子どもたちの可能性は基本的に無限だと思います。でもこれを発揮させることに失敗したら日本は終わりだと思います。

教育の領域が世界各国と比べて非常に落ち込んでいるんです。日本の女性の平等の順位(※5)だってさんたんたる状況になっていますよね。女性議員の比率(※6)にしても遅れていますし、だから弱者の声がなかなか広がっていかない。

(※5)スイスの国際機関「世界経済フォーラム」による世界各国の社会進出における男女の格差調査で、2018年は日本は149か国のうち110位だった。
(※6)各国の議員たちでつくるIPU=列国議会同盟による世界各国の議会に占める女性議員の割合の調査で、2018年は日本は193か国のうち158位だった。

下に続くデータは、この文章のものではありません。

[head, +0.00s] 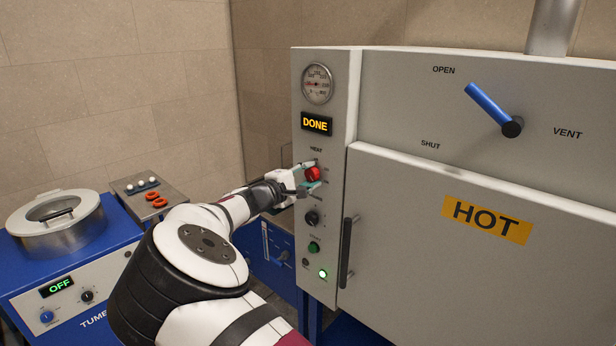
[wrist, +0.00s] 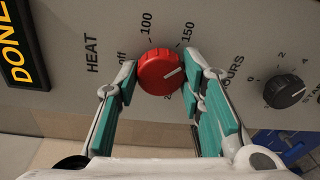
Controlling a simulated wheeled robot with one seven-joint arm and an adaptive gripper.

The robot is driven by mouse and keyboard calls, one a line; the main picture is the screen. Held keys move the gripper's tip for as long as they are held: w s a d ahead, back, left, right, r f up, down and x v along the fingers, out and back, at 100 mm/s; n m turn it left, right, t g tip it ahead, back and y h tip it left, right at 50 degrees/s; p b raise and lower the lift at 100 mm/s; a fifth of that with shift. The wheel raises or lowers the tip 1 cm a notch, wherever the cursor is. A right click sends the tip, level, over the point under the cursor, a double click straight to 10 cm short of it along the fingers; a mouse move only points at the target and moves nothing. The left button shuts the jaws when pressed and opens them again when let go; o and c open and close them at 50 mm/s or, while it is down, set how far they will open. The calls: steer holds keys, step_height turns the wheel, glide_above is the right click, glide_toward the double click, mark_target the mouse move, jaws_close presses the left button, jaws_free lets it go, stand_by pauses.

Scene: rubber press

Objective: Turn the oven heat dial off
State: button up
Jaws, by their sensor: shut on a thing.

それを変えていくのは子どもたちだと思うんです。子どもたちは遠慮なくどんどん発信してください。友達の事をいじめた動画を流している暇があったら、大人の事をもっと怒っていいんです。

社会的な現象とかいろいろな事件が起きます。それに対して自分たちの声を発信してほしいし、それから子どもたちの声でできる事はいっぱいあって、だからぜひ声を上げて動き始めてほしい、絶対大人もあとからついてくると思います。

――そういう時代にしていくために必要なことはなんですか?

おそれずに子ども参画を進めることです。各領域で全面的に子ども参加、あるいは参画を進める事がいちばん大事だと思います。理念から変わるのではなくて実績から変わっていけるので。

【プロフィール】
尾木 直樹(おぎ・なおき)
1947年1月3日生まれ。滋賀県出身。早稲田大学を卒業後、都内にある私立海城高校や公立中学校で22年間にわたり教師を務める。その後、大学教員として22年間、教壇に立ち学生を指導してきた。「尾木ママ」の愛称でも親しまれていて、教育に関する書籍を多数出版しているほか、現在はテレビなどで評論家として活躍している。